When it comes to large televised events like the 2012 Olympic Games in London, it is necessary to enforce rules about social media usage.

Social media has been so ingrained into the collective consciousness that most people do not think twice about taking a photo with a smartphone or tweeting the current status of an event. Yet, due to status, political and international scale of the Games, there are specific rules imposed for staff, volunteers and athletes. These rules or “advice” restricts the use of social media to promote new or locations of participants, guests and other people of note attending the games.

A London Organizing Committee (LOCOG) spokesperson has told PCMag that it is expected that people want to share exciting moments at the games with loved ones, however practical social media guidelines have been made in order to protect the interest and the operational aspect of the games.
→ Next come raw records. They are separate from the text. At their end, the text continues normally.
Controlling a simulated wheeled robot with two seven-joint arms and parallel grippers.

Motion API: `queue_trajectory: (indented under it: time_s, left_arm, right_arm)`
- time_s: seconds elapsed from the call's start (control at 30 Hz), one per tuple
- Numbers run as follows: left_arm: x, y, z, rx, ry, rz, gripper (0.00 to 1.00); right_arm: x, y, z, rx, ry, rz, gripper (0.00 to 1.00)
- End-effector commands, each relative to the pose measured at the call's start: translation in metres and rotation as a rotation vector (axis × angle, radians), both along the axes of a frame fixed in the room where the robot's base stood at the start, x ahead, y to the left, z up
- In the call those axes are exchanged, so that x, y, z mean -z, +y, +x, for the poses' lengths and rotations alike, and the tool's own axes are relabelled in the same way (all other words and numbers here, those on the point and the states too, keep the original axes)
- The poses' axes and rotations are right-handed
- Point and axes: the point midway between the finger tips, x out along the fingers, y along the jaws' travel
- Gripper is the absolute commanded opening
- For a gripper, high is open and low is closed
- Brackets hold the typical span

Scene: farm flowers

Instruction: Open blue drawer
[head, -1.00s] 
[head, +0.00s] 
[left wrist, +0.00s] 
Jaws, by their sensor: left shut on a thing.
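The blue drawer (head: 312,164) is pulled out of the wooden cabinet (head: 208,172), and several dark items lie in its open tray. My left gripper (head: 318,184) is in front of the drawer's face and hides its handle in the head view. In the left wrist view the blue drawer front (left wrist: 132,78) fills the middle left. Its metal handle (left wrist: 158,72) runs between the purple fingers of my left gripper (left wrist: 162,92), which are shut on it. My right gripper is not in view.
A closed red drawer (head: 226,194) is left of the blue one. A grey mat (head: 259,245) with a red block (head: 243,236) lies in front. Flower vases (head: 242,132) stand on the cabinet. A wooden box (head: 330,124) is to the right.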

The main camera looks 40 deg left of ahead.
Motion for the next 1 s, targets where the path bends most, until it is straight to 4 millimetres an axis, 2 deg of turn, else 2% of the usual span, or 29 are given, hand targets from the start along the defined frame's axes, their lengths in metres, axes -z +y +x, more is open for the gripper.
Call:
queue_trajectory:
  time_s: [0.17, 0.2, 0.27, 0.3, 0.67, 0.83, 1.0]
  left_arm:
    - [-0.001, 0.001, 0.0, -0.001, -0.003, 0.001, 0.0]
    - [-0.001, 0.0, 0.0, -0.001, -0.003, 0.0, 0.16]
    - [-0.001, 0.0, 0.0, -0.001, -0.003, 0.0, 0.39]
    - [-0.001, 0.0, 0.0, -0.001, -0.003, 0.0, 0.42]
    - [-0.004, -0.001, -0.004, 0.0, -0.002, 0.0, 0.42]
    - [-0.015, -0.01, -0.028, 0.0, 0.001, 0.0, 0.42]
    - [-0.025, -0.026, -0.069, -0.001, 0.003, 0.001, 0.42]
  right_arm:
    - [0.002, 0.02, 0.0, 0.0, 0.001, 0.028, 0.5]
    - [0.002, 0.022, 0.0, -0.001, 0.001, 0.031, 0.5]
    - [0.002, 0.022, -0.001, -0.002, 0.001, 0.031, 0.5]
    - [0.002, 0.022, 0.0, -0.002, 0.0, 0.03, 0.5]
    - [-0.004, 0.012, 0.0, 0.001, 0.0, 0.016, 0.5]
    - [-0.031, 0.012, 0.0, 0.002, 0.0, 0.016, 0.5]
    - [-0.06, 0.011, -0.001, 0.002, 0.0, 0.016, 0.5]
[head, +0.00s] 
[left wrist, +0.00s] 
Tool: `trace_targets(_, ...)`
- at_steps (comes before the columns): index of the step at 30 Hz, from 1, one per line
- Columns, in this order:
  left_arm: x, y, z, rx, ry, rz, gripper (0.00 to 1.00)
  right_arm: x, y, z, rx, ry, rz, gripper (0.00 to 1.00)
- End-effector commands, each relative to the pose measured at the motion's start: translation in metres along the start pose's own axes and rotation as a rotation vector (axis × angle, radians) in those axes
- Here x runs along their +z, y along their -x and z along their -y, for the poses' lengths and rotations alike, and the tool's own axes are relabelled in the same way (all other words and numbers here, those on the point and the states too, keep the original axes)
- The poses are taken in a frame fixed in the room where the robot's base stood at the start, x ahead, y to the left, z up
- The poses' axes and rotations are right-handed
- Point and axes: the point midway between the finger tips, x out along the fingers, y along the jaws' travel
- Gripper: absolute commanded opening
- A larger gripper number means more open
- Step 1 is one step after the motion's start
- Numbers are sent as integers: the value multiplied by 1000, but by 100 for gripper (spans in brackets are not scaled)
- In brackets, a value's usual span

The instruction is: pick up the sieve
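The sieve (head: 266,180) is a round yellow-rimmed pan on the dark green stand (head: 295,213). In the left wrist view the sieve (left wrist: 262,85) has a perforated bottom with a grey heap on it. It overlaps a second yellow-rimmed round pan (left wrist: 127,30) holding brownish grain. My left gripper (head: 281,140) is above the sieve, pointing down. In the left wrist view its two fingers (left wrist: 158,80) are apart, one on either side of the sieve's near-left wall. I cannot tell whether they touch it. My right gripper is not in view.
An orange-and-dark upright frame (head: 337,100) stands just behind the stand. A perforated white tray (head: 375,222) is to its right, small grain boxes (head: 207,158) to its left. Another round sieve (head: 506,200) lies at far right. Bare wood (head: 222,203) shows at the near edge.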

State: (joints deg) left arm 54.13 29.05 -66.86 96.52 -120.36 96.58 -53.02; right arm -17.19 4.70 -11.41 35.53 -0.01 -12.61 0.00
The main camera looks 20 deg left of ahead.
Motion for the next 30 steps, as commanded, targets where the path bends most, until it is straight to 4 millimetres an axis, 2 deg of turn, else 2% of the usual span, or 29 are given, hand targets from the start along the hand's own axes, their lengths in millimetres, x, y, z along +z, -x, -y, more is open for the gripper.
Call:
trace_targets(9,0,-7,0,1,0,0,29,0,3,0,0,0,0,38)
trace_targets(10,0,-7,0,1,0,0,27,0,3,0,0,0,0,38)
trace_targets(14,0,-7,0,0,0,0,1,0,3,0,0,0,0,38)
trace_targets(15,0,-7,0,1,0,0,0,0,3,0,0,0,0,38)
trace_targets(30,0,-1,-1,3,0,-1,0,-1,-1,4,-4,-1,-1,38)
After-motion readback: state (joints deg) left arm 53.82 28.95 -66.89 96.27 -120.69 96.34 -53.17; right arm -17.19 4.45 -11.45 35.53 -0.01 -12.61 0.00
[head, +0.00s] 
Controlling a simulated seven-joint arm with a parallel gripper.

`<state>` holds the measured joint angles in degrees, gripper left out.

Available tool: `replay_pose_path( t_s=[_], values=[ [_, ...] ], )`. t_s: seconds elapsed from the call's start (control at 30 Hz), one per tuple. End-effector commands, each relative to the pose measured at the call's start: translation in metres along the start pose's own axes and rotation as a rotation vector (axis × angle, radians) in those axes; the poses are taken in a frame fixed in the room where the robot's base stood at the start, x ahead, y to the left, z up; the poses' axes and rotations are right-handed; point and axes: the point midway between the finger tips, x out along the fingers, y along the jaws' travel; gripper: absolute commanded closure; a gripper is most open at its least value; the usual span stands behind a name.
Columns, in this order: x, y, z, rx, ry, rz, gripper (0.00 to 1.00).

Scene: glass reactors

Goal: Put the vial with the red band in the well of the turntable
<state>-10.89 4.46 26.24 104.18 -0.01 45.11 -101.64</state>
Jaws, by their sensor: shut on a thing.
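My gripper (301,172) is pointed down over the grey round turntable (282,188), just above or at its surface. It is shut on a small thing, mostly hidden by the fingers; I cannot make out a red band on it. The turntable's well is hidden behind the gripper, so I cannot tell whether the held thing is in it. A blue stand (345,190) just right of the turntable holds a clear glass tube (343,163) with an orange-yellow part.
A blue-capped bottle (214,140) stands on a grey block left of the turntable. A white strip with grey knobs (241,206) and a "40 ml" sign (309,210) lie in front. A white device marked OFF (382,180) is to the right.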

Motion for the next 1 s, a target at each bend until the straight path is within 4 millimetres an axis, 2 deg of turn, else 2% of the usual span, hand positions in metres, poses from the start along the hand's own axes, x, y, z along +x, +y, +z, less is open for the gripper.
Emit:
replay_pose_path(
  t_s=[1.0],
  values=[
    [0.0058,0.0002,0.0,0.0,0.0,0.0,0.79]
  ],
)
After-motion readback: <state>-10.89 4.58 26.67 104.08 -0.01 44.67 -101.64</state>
Athletes at the Games can document their experiences at the games through tweets, posts and blogs but not about the experiences of others. They are not allowed to write journalistic articles such as reporting on competition or comment on activities of other participants. They are not to disclose other information reasonably seen as confidential or private to any person or organisation. Entries are expected to be “diary” type entries.

Audio and video recordings are not to be broadcast through social media and no commercial endorsements are to be made through posts or tweets. Athletes are also forbidden to photos they have taken.

The International Olympic Committee also watches for unauthorised content on a dedicated official  website. For some athletes, short term thinking and posting onto social media actually cost their place or ability to participate in the Games.